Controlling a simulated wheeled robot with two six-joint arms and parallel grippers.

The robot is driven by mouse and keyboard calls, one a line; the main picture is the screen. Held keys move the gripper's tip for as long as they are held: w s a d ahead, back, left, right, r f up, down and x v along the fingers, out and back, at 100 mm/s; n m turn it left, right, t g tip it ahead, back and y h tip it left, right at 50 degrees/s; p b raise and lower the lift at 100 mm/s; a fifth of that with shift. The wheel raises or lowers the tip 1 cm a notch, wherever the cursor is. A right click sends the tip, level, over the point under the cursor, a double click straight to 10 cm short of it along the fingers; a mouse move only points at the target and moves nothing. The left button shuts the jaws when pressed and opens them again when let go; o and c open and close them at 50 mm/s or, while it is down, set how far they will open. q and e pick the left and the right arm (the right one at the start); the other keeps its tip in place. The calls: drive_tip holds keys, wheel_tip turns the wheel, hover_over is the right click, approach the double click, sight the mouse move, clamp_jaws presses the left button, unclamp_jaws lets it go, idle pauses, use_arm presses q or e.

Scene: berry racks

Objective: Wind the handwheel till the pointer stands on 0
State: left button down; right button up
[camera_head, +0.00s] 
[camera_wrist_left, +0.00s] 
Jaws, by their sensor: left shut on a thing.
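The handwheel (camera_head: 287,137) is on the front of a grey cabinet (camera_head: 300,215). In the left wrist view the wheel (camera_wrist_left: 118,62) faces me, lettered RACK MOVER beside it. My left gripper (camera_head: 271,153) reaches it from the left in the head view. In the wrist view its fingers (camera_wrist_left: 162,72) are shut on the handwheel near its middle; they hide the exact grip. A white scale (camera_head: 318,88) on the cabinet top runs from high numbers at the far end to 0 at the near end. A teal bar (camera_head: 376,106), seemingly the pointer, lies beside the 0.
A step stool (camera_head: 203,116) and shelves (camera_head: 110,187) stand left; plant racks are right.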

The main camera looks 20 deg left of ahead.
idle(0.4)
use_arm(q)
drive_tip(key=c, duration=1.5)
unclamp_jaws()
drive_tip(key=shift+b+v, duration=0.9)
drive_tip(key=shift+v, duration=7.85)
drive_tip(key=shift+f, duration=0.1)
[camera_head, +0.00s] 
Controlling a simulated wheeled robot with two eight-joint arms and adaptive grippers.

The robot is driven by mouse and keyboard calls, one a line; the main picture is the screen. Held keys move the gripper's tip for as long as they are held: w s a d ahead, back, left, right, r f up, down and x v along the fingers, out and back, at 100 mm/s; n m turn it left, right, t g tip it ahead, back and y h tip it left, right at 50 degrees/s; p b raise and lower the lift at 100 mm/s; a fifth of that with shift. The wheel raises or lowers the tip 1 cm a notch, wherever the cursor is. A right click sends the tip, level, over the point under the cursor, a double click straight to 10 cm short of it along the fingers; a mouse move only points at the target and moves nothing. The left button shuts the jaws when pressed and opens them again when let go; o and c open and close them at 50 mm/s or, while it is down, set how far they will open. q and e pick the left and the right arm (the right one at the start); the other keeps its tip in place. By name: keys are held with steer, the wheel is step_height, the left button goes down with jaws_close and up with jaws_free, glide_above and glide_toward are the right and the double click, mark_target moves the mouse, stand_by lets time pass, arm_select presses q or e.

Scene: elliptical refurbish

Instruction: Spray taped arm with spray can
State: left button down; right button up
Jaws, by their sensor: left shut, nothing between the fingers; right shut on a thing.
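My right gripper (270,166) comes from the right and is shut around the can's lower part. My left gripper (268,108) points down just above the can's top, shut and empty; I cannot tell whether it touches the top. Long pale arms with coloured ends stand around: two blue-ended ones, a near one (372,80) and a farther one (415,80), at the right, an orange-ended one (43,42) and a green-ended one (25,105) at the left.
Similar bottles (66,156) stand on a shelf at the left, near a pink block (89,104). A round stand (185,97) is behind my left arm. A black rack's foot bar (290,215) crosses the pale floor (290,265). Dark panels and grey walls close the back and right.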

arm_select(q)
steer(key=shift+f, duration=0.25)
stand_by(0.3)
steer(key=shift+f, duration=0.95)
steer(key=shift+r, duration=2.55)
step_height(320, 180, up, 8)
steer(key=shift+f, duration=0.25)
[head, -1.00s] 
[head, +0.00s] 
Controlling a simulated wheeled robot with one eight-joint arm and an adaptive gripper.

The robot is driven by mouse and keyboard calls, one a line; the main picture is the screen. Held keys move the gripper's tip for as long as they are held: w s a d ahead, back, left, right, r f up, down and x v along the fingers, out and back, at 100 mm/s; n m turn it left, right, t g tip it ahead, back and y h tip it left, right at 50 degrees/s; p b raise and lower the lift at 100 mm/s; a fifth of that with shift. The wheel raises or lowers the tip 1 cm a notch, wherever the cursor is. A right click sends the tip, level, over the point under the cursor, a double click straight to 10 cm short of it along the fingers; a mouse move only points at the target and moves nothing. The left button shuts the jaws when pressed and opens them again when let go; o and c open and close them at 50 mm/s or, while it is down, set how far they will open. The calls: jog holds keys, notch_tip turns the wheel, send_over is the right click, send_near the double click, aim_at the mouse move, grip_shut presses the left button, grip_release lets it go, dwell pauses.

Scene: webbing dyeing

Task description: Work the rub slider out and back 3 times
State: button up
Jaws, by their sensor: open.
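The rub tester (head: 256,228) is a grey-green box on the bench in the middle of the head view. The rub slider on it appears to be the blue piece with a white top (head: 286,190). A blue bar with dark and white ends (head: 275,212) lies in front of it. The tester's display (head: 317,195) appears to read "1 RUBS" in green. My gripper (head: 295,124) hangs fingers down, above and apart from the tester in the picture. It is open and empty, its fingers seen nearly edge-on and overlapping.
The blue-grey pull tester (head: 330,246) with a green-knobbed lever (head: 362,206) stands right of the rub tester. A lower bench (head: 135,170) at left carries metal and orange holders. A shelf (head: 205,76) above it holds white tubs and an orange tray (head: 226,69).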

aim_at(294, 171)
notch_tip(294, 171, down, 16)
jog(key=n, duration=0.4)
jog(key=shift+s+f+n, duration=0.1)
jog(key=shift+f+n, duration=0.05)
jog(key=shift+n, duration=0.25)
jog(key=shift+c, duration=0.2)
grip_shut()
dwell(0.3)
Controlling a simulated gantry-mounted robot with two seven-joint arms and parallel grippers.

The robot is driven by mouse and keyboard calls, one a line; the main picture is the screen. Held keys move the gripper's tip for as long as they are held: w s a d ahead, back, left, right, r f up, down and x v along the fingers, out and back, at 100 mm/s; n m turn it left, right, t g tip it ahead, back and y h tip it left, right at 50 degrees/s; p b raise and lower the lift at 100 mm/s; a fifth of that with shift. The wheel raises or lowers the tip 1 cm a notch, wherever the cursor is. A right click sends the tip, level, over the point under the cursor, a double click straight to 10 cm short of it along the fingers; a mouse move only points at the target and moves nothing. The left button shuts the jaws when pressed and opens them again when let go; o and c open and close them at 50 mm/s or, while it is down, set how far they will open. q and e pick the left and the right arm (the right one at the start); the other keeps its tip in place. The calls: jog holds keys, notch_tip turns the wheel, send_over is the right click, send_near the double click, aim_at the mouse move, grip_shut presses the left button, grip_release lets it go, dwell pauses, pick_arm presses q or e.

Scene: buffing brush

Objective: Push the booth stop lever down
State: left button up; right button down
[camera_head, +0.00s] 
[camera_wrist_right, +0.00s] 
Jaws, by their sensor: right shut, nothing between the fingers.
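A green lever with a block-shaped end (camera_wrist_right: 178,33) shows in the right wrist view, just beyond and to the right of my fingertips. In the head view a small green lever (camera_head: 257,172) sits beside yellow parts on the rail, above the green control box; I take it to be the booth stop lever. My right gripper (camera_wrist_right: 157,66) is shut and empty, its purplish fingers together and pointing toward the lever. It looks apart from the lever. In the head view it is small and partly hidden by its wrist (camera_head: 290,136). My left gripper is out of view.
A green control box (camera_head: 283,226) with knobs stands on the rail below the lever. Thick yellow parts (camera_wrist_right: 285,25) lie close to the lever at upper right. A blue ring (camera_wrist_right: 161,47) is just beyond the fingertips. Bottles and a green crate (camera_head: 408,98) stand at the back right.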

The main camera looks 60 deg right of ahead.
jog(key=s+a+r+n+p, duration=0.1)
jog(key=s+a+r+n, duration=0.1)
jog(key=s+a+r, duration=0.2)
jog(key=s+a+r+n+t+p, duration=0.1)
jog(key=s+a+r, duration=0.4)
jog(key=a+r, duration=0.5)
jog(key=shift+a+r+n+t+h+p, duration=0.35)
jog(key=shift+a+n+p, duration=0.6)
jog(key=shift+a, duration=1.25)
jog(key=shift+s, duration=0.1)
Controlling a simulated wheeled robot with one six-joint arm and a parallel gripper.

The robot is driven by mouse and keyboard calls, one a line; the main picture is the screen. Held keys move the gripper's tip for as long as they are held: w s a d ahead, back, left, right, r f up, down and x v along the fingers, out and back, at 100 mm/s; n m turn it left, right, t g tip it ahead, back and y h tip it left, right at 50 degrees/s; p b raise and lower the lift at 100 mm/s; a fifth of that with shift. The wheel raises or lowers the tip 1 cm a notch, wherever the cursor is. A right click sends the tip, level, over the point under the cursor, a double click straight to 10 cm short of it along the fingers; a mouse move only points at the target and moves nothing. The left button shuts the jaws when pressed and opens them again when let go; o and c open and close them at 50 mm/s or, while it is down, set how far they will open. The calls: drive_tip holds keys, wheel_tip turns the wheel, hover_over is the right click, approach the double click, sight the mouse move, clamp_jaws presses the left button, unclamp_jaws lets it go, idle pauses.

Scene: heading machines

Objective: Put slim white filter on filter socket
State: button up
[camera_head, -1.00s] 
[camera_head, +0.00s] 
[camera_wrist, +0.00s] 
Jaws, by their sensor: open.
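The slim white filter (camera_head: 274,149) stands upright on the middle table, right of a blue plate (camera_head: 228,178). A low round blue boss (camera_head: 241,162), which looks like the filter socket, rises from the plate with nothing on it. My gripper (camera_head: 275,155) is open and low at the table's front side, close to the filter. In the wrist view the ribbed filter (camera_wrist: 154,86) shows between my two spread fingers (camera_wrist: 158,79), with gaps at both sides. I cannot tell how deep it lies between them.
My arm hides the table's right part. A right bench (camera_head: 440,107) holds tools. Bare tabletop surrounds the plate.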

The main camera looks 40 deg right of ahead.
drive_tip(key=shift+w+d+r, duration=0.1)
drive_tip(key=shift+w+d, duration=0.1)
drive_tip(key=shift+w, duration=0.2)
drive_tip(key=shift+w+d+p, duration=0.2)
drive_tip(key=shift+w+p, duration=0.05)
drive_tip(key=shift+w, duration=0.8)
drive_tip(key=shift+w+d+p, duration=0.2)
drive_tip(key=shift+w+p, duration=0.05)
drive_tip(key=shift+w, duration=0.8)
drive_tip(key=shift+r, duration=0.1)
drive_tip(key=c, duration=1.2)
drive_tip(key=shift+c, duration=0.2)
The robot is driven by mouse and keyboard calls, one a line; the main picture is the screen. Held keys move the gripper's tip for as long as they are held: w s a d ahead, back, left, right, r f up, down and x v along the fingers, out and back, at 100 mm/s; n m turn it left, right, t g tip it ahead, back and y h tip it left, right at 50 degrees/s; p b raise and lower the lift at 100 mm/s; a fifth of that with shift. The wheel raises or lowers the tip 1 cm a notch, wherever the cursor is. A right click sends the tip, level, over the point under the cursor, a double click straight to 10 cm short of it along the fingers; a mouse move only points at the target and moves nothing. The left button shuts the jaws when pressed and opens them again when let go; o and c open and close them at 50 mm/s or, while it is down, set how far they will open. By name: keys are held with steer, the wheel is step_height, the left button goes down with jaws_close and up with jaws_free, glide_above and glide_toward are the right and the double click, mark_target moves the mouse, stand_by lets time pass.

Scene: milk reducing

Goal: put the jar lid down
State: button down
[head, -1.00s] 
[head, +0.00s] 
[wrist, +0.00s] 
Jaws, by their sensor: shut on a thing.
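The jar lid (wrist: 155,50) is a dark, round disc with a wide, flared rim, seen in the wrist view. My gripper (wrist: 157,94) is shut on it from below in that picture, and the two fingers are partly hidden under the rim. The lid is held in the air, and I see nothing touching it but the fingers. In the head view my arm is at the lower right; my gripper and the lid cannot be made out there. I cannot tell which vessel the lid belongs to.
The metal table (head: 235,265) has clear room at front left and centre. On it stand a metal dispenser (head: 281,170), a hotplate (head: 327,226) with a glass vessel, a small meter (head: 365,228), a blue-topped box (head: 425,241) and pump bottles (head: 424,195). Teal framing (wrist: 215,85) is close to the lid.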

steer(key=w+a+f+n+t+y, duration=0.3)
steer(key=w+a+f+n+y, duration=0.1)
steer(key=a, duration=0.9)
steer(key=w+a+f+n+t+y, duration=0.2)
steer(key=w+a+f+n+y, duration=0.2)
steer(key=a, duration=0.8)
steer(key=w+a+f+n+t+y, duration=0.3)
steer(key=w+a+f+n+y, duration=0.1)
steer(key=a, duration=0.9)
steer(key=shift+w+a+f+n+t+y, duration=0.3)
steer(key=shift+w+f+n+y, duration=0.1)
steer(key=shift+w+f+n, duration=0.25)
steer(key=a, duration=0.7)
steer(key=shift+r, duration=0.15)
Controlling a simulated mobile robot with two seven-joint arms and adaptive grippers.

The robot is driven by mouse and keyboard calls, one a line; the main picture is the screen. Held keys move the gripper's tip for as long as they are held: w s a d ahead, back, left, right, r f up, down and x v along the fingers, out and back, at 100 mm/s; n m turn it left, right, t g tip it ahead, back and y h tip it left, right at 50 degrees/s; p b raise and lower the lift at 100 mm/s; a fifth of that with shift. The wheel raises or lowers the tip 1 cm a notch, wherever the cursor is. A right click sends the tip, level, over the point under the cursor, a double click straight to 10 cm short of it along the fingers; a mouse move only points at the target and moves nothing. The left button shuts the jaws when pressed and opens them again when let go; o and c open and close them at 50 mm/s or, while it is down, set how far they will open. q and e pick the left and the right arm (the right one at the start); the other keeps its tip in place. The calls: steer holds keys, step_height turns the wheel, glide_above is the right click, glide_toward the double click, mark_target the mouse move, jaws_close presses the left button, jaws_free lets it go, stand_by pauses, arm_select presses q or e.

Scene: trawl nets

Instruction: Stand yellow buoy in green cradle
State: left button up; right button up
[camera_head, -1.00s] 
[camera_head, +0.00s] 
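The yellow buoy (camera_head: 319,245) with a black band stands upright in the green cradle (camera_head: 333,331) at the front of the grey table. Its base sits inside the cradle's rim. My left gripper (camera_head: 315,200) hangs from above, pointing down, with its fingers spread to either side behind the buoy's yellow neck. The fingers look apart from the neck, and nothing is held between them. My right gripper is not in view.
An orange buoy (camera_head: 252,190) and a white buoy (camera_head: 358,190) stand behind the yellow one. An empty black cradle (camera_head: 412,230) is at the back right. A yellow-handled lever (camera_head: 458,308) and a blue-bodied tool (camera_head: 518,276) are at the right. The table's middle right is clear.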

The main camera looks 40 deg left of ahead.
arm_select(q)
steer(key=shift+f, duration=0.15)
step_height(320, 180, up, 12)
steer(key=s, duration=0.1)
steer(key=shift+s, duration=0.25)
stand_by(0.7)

○ ○ ○ ○ ○

**Written request**: Gather each line holding the string "State".

**The reply**:
State: left button down; right button up
State: left button down; right button up
State: button up
State: left button up; right button down
State: button up
State: button down
State: left button up; right button up

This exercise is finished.